Le Taylorisme

“Frederick TAYLOR is rich”: au delà du Taylorisme

Il n’est pas question ici de revenir sur le taylorisme en soi, néologisme inspiré du nom de son créateur, mais de s’intéresser à ce personnage atypique qui influencera la révolution industrielle de la fin du 19ème siècle.

Un ingénieur d’abord

Né d’une famille aisée de PHILADELPHIE, descendant de l’un des « pilgrim Fathers » dé o 27 an, débarqués du Mayflower en Amérique en 1620, le jeune Frederick est de santé fragile, avec des sérieux problèmes du vue durant son adolescence qui lui interdiront l’accès à HARVARD pour faire son droit, au grand désespoir de son père, juriste enrichi dans les affaires.
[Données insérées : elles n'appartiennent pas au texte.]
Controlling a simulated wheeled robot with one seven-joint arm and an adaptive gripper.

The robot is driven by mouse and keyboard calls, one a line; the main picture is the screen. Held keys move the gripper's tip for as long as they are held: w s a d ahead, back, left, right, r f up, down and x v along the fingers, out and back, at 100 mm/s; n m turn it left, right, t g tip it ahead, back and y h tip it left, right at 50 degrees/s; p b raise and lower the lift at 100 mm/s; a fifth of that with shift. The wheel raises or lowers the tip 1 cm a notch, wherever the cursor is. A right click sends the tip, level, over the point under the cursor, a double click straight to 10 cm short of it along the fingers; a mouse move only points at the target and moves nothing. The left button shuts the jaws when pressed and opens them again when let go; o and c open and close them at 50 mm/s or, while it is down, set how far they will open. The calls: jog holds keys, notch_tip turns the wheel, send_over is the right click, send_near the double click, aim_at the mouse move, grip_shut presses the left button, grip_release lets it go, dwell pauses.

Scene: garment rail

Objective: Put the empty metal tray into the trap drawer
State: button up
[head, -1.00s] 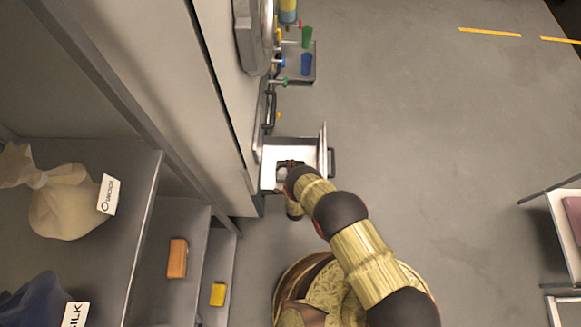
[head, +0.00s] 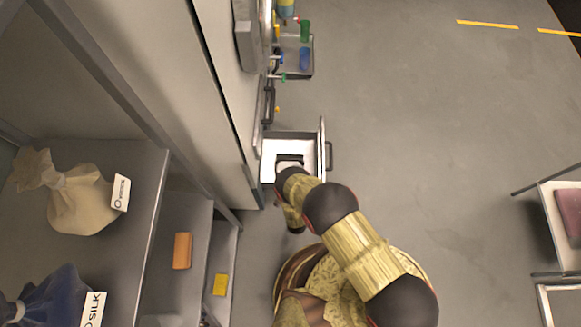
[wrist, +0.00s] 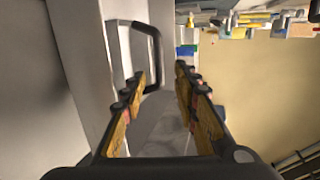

Il est cependant bon joueur de tennis et sera même champion des Etats-Unis en double à 25 ans.

Il se passionne pour la mécanique qu’il apprend sur le tas en qualité d’ouvrier dans une fabrique de pompes, avant d’intégrer la Midvale Steel Company en 1878. Il y est surnommé « La flèche » (Speedy) tant le souci de la vitesse et de la performance est déjà maladif chez le jeune homme.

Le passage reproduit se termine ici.